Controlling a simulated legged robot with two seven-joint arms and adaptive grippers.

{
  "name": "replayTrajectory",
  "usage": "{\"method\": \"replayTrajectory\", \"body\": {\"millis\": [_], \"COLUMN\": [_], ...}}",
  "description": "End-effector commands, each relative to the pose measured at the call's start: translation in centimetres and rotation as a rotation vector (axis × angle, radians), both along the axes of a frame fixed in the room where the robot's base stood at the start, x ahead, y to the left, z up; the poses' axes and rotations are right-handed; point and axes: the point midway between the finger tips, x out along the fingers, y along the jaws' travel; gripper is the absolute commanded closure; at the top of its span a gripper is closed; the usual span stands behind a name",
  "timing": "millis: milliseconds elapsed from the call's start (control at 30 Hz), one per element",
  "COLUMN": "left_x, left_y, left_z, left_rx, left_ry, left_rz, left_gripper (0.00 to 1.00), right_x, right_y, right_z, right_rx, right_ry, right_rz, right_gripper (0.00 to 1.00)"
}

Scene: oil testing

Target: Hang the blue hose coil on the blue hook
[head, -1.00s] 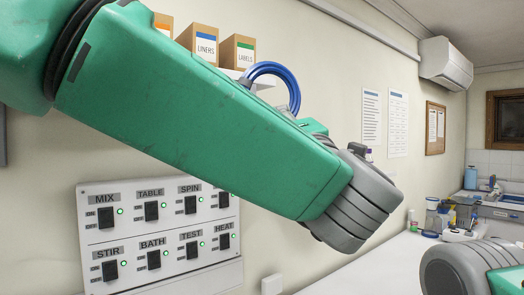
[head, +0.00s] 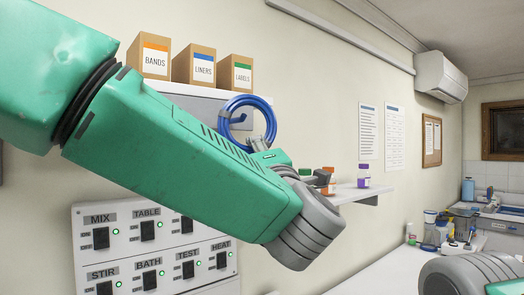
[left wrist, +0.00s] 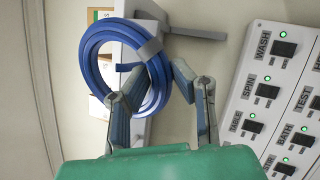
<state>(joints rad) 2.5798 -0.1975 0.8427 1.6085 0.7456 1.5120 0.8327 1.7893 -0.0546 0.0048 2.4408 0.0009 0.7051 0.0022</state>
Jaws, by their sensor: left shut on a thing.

-----

# PROBLEM TO SOLVE
Identify which lines contain the word "replayTrajectory" and copy each one.

# FULL RESPONSE
  "name": "replayTrajectory",
  "usage": "{\"method\": \"replayTrajectory\", \"body\": {\"millis\": [_], \"COLUMN\": [_], ...}}",

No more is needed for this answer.